I went to a funeral this past week and what I heard was something that always frightens me a little bit, the effect of parenting on children. I heard grown children reflecting on the shortcomings of their father and the lasting impact this had in their lives. I happen to know this father and understand the reality they were talking about but I also know my own shortcomings and imperfections. In my time in ministry I have counseled quite a few people whose lives and their walk with God are deeply affected by their relationship with their earthly fathers. I always wonder how my own failings as a father will keep my children from fully knowing God the Father.

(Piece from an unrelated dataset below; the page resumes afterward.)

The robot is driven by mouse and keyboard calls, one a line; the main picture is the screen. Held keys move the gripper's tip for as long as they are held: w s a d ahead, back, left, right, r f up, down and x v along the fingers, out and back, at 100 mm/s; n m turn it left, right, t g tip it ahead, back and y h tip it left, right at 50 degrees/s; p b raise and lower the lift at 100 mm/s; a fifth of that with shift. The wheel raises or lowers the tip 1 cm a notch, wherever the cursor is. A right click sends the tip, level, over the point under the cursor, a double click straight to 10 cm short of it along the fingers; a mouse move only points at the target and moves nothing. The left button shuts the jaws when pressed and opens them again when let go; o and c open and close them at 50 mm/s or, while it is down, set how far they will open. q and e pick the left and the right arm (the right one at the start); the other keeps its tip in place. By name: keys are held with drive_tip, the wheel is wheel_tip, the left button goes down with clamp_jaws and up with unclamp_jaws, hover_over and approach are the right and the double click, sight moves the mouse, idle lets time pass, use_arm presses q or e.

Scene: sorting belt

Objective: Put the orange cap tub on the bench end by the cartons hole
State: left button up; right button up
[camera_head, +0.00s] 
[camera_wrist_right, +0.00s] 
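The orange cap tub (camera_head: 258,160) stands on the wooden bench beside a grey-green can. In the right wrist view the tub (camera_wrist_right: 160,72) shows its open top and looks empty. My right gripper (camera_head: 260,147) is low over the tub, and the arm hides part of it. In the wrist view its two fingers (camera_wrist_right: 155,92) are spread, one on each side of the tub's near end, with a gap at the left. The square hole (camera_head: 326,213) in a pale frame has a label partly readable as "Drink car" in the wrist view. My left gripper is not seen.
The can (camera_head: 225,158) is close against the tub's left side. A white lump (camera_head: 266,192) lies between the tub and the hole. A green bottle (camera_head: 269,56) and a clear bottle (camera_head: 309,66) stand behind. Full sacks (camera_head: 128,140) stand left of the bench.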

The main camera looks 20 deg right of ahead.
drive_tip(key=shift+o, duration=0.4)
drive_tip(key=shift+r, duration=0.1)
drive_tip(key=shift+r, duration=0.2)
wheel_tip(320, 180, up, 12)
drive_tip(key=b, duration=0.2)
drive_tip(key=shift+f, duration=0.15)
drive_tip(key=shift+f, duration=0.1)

The effects of sin in my life are such that I lash out in anger and withhold affection at times when I am upset with my children. I have a responsibility to raise my kids in a way that teaches right and wrong and so I know that sometimes that means we have difficulty with one another and yet other times my anger is for reasons other than that. One of my kids carelessly backed out of the driveway and in the process hit my car. He was certainly remorseful for what he had done but that wasn't good enough for me this time. I was tired and emotionally worn out and my reaction wasn't Godly to say the least.
It amazes me always to read in the Gospels when Jesus has gone through tough times and still has resources and reserves of compassion with which he continues to minister when the crowds come to Him. I believe that abiding is the secret to that and yet I allow other things to take away my focus on Him and communion is temporarily interrupted and then I am prone to sin against others. Abiding is work but the work has a gigantic pay off. Parenting requires more abiding than I ever realized.